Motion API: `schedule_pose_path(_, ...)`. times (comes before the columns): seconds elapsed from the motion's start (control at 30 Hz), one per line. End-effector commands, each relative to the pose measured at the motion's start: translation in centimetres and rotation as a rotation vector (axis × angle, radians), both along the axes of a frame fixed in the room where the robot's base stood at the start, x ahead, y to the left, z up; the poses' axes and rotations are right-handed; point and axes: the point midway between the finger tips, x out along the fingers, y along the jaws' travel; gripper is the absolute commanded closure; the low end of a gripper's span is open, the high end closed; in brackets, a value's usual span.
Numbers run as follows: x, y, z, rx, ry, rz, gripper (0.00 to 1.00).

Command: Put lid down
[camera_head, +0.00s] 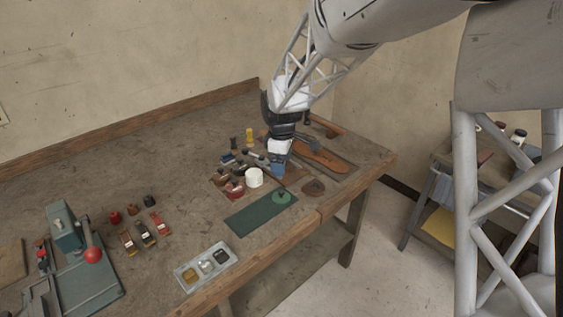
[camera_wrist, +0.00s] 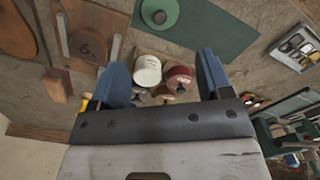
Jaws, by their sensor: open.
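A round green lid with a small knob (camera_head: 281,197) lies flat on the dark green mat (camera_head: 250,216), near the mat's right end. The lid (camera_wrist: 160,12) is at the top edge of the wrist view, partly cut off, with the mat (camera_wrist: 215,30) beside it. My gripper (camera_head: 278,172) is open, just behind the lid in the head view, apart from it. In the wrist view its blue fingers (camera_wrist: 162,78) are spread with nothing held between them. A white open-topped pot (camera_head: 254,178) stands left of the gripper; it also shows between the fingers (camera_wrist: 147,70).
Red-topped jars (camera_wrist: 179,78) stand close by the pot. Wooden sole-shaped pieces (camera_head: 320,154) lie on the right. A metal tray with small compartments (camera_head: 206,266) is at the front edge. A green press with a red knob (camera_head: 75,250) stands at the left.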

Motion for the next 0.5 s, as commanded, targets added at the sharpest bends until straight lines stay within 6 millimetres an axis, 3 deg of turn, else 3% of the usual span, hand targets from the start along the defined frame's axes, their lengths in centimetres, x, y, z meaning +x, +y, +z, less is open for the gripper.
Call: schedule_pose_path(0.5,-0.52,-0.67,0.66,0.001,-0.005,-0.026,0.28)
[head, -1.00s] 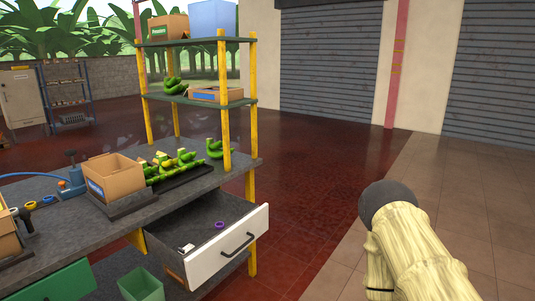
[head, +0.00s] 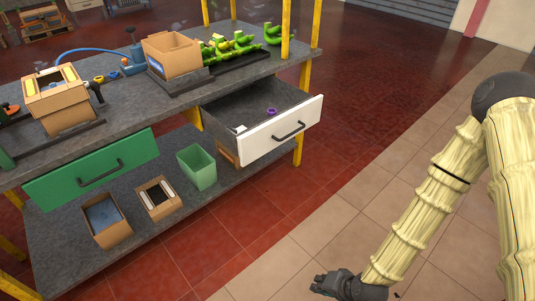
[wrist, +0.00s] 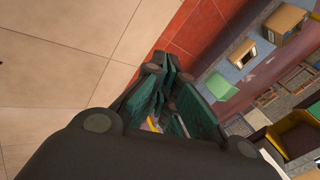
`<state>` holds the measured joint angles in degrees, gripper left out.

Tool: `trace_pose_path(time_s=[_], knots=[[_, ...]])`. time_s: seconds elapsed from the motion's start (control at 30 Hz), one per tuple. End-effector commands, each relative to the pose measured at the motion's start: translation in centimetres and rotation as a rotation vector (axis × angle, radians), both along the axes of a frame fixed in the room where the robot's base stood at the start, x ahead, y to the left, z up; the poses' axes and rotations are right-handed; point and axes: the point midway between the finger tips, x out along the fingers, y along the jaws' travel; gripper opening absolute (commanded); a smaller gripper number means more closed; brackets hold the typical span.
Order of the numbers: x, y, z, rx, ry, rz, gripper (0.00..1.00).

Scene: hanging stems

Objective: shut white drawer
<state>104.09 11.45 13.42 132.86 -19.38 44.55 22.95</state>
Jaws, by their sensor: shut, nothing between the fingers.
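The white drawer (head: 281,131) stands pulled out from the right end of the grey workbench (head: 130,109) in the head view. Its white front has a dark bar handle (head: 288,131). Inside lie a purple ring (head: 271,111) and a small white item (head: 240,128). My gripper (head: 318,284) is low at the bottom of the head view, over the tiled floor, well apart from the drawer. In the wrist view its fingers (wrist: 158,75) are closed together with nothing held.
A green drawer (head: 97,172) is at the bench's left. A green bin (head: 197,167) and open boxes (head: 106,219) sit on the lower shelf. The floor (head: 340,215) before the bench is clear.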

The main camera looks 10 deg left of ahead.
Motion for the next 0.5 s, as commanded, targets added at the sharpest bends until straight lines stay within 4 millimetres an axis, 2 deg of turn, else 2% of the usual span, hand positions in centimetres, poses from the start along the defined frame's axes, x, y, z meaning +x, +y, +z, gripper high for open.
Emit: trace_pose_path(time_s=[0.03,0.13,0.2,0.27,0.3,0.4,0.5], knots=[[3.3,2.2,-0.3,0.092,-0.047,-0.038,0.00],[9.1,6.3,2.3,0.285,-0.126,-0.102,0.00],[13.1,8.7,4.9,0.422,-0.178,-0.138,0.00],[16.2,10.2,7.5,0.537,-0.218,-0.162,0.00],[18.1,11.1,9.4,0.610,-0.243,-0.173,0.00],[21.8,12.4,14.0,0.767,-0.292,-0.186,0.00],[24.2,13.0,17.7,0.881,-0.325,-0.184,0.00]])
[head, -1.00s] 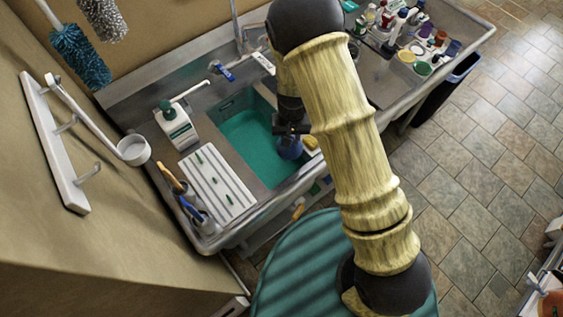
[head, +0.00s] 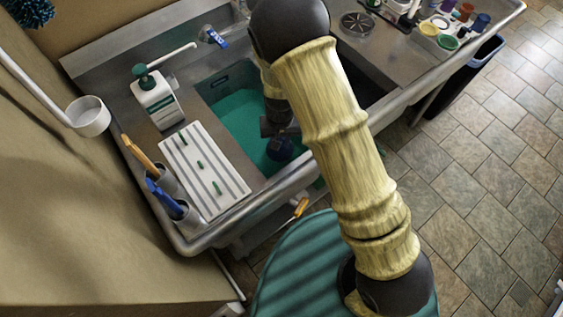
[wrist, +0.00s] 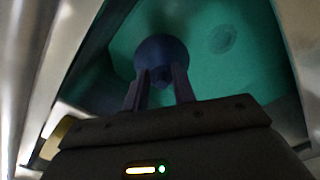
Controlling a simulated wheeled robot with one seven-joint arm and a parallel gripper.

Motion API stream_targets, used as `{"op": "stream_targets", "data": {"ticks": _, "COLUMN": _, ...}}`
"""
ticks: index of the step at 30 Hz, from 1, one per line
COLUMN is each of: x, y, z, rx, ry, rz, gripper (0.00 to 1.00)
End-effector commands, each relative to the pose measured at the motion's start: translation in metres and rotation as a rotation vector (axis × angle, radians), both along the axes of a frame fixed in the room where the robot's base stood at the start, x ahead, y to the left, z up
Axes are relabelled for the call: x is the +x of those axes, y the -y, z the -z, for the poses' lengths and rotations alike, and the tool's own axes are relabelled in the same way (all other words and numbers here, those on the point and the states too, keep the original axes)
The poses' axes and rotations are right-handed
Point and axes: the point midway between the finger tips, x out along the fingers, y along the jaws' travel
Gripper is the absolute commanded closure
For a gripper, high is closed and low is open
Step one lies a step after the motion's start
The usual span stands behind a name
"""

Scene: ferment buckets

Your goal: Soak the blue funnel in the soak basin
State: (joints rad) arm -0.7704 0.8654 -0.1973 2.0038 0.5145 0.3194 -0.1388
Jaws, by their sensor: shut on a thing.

# [Aim]
Skip the pictures and print each record exactly as it stands.

# [Right answer]
Motion API: `schedule_pose_path(_, ...)`. times (comes before the columns): seconds elapsed from the motion's start (control at 30 Hz), one per line. End-effector commands, each relative to the pose measured at the motion's start: translation in centimetres and rotation as a rotation vector (axis × angle, radians), both along the axes of a frame fixed in the room where the robot's base stood at the start, x ahead, y to the left, z up; the poses' axes and rotations are right-handed; point and axes: the point midway between the finger tips, x out along the fingers, y along the jaws' travel; gripper is the absolute commanded closure; the low end of a gripper's span is open, the high end closed; in brackets, a value's usual span.
Numbers run as follows: x, y, z, rx, ry, rz, gripper (0.00 to 1.00).

Command: Put lid down
[camera_head, +0.00s] 
[camera_wrist, +0.00s] 
Jaws, by their sensor: open.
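A round green lid with a small knob (camera_head: 281,197) lies flat on the dark green mat (camera_head: 250,216), near the mat's right end. The lid (camera_wrist: 160,12) is at the top edge of the wrist view, partly cut off, with the mat (camera_wrist: 215,30) beside it. My gripper (camera_head: 278,172) is open, just behind the lid in the head view, apart from it. In the wrist view its blue fingers (camera_wrist: 162,78) are spread with nothing held between them. A white open-topped pot (camera_head: 254,178) stands left of the gripper; it also shows between the fingers (camera_wrist: 147,70).
Red-topped jars (camera_wrist: 179,78) stand close by the pot. Wooden sole-shaped pieces (camera_head: 320,154) lie on the right. A metal tray with small compartments (camera_head: 206,266) is at the front edge. A green press with a red knob (camera_head: 75,250) stands at the left.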

Motion for the next 0.5 s, as commanded, targets added at the sharpest bends until straight lines stay within 6 millimetres an axis, 3 deg of turn, else 3% of the usual span, hand targets from the start along the defined frame's axes, their lengths in centimetres, x, y, z meaning +x, +y, +z, less is open for the gripper.
Call: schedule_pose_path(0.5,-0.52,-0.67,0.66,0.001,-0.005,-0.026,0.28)
[head, -1.00s] 
[head, +0.00s] 
[wrist, +0.00s] 
`<state>` holds the measured joint angles in degrees, gripper left out.

Tool: `trace_pose_path(time_s=[_], knots=[[_, ...]])`. time_s: seconds elapsed from the motion's start (control at 30 Hz), one per tuple. End-effector commands, each relative to the pose measured at the motion's start: translation in centimetres and rotation as a rotation vector (axis × angle, radians), both along the axes of a frame fixed in the room where the robot's base stood at the start, x ahead, y to the left, z up; the poses' axes and rotations are right-handed; point and axes: the point midway between the finger tips, x out along the fingers, y along the jaws' travel; gripper opening absolute (commanded); a smaller gripper number means more closed; brackets hold the typical span.
Order of the numbers: x, y, z, rx, ry, rz, gripper (0.00..1.00).

Scene: hanging stems

Objective: shut white drawer
<state>104.09 11.45 13.42 132.86 -19.38 44.55 22.95</state>
Jaws, by their sensor: shut, nothing between the fingers.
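The white drawer (head: 281,131) stands pulled out from the right end of the grey workbench (head: 130,109) in the head view. Its white front has a dark bar handle (head: 288,131). Inside lie a purple ring (head: 271,111) and a small white item (head: 240,128). My gripper (head: 318,284) is low at the bottom of the head view, over the tiled floor, well apart from the drawer. In the wrist view its fingers (wrist: 158,75) are closed together with nothing held.
A green drawer (head: 97,172) is at the bench's left. A green bin (head: 197,167) and open boxes (head: 106,219) sit on the lower shelf. The floor (head: 340,215) before the bench is clear.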

The main camera looks 10 deg left of ahead.
Motion for the next 0.5 s, as commanded, targets added at the sharpest bends until straight lines stay within 4 millimetres an axis, 2 deg of turn, else 2% of the usual span, hand positions in centimetres, poses from the start along the defined frame's axes, x, y, z meaning +x, +y, +z, gripper high for open.
Emit: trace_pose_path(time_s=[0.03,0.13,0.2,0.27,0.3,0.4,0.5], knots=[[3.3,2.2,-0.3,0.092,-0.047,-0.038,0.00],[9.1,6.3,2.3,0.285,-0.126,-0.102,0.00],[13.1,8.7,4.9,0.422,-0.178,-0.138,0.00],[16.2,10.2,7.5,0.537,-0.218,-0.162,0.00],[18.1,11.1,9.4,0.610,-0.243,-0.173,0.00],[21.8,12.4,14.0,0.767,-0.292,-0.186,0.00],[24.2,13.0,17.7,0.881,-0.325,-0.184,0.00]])
[head, -1.00s] 
[head, +0.00s] 
[wrist, +0.00s] 
Controlling a simulated wheeled robot with one seven-joint arm and a parallel gripper.

Motion API stream_targets, used as `{"op": "stream_targets", "data": {"ticks": _, "COLUMN": _, ...}}`
"""
ticks: index of the step at 30 Hz, from 1, one per line
COLUMN is each of: x, y, z, rx, ry, rz, gripper (0.00 to 1.00)
End-effector commands, each relative to the pose measured at the motion's start: translation in metres and rotation as a rotation vector (axis × angle, radians), both along the axes of a frame fixed in the room where the robot's base stood at the start, x ahead, y to the left, z up
Axes are relabelled for the call: x is the +x of those axes, y the -y, z the -z, for the poses' lengths and rotations alike, and the tool's own axes are relabelled in the same way (all other words and numbers here, those on the point and the states too, keep the original axes)
The poses' axes and rotations are right-handed
Point and axes: the point midway between the finger tips, x out along the fingers, y along the jaws' travel
Gripper is the absolute commanded closure
For a gripper, high is closed and low is open
Step one lies a step after the motion's start
The usual span stands behind a name
"""

Scene: ferment buckets

Your goal: Soak the blue funnel in the soak basin
State: (joints rad) arm -0.7704 0.8654 -0.1973 2.0038 0.5145 0.3194 -0.1388
Jaws, by their sensor: shut on a thing.

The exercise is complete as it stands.